Innocence

One of the many words upon which Christian Science sheds a new and fuller light is the word "innocence." A definition of this word given in Webster's dictionary is, "State or quality of being innocent; ... freedom from guilt." "Harmlessness" is given as a synonym. The Christian Scientist realizes that in order to become innocent, to be free from that which is harmful or injurious, and therefore to be harmless, he must recognize the unreal nature of evil and cease to practice it. No one who regards evil as real, and attaches it either to himself or to others, can be harmless; for to the extent that evil is to him a reality, he is not free from that which is harmful or injurious.

One factor at least in the working out of Daniel's problem when he was cast into the den of lions, was the fact that innocency was found in him; so that he could therefore say to King Darius, "And also before thee, O king, have I done no hurt." There is indeed no greater safeguard than the ability to recognize, under all conditions and circumstances, that because God made all that was made and pronounced it "very good," evil was never created, and therefore does not in reality exist. A realization of the omnipotence and omnipresence of God, good, and of man as the beloved son of the Father, instantly brings the sustaining and protecting law of God into operation on our behalf. And what more could we ask or desire?

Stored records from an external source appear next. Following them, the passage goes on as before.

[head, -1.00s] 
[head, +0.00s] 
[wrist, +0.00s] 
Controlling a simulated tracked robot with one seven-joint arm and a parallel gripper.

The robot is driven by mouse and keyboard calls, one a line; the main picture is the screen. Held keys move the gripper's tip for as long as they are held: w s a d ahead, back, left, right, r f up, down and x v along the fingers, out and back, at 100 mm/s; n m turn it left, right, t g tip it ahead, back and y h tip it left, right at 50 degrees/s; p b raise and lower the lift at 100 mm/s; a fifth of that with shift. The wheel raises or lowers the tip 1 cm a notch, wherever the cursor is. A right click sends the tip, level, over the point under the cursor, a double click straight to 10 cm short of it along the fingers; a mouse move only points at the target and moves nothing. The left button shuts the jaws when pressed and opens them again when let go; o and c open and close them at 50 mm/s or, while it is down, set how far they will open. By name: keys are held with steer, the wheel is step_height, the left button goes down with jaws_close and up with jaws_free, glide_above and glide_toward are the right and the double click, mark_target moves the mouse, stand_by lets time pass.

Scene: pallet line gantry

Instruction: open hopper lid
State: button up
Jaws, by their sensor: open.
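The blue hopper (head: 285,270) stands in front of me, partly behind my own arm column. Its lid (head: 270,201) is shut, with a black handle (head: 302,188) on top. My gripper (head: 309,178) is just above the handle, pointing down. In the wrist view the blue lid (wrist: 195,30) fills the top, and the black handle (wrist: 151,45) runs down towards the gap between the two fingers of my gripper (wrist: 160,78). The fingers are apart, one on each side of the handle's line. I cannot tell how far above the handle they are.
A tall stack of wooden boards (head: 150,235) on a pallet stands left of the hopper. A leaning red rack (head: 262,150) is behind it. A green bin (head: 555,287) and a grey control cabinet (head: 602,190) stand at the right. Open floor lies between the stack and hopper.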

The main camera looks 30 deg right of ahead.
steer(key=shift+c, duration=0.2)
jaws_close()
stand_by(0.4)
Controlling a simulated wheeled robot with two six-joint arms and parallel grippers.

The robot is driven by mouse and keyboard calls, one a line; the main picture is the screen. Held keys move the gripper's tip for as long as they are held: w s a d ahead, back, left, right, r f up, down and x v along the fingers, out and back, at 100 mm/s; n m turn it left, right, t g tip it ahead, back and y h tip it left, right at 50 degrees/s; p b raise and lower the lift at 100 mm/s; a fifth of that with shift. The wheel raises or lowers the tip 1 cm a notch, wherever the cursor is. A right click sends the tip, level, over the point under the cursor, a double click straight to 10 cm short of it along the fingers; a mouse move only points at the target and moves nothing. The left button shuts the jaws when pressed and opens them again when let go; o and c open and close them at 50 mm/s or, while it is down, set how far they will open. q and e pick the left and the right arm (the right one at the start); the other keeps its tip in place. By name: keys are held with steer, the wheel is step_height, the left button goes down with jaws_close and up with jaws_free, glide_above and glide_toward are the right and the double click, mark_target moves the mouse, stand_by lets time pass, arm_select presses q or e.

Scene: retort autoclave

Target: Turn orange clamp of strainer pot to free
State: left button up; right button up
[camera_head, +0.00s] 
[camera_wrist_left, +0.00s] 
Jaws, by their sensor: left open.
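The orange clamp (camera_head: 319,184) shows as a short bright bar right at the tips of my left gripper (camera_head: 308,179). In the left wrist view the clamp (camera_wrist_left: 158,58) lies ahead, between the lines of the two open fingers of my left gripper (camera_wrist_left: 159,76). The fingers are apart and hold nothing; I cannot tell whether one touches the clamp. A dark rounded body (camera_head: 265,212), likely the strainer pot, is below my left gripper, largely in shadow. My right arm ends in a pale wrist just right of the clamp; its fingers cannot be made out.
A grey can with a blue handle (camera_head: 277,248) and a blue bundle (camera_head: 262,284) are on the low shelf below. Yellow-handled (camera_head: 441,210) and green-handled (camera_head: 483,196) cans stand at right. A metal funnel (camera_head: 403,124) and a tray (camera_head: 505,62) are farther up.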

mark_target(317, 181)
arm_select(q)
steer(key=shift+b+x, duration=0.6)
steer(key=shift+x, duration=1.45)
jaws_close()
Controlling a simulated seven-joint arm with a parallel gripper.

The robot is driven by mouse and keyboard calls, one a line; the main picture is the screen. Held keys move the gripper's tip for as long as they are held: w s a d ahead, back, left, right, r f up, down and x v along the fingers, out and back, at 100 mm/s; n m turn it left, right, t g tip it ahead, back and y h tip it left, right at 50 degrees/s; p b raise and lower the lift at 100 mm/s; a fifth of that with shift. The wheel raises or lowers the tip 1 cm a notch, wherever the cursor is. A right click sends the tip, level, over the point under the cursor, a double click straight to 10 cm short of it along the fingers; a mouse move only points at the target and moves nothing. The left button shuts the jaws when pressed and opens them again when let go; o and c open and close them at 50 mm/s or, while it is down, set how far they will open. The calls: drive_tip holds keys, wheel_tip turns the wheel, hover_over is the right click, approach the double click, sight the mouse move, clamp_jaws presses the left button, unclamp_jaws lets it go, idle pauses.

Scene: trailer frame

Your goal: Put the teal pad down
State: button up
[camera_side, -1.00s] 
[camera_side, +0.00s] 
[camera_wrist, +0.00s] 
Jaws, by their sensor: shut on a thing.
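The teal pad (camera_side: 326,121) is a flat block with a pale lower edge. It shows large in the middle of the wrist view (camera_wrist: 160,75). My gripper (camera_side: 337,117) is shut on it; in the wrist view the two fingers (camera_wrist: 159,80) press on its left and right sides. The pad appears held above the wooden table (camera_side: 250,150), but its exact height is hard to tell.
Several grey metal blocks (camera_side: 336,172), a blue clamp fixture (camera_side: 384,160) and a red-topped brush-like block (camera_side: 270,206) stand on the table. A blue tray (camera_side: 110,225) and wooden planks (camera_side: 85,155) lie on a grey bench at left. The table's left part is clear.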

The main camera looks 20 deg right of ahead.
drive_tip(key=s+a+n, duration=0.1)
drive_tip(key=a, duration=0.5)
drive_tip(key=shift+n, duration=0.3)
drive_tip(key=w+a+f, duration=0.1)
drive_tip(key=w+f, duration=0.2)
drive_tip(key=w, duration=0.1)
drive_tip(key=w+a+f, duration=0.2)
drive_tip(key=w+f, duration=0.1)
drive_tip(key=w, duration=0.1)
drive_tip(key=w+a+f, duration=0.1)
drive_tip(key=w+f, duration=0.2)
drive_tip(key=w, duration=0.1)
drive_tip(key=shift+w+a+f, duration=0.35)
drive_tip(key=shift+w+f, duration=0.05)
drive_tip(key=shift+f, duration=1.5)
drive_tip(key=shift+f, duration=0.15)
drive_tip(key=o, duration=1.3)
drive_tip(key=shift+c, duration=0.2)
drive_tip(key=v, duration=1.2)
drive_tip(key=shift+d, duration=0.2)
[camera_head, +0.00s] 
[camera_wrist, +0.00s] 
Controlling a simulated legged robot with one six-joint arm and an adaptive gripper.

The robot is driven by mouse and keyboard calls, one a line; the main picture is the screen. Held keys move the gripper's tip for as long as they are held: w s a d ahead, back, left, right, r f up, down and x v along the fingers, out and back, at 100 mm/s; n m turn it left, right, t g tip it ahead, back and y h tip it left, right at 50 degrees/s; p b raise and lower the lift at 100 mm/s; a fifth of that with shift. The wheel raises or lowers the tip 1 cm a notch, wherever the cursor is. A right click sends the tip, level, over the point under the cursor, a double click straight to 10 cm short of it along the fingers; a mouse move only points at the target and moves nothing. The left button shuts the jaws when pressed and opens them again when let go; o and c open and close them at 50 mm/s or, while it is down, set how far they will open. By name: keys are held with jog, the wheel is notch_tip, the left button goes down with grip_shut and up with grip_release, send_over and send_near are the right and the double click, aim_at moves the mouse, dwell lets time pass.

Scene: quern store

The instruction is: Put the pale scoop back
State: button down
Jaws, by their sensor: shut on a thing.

Innocence is not to be confounded with ignorance. An individual may never have come into contact with certain phases of so-called evil, may not even know that such claim to exist, but if he believes in the reality of evil in any way and attaches it in his own thought to his fellow-man, he is by no means innocent or harmless. Indeed, he is himself largely at the mercy of this false mesmeric belief; for, just to the extent that we make a reality of evil are we placing ourselves in its seeming power. In this connection it is well to realize that the moment we attach evil to our brother—the moment we impute to him evil motives and aims and inclinations—that moment we have provided evil with the only thing which can ever give it any seeming power, namely, the prop of personality. On page 71 of "Science and Health with Key to the Scriptures" Mrs. Eddy writes: "Evil has no reality. It is neither person, place, nor thing, but is simply a belief, an illusion of material sense." Could any other words, in one brief sentence, so completely dispose of evil by showing it to be the false claim that it is? As long, then, as evil is seen to be impersonal, it can have no sting, so far as we are concerned. But we need to be fully awake to the fact that the apparent effort of the false carnal mind is to induce Christian Scientists to make a reality of evil by personalizing it, and thus perpetuating it.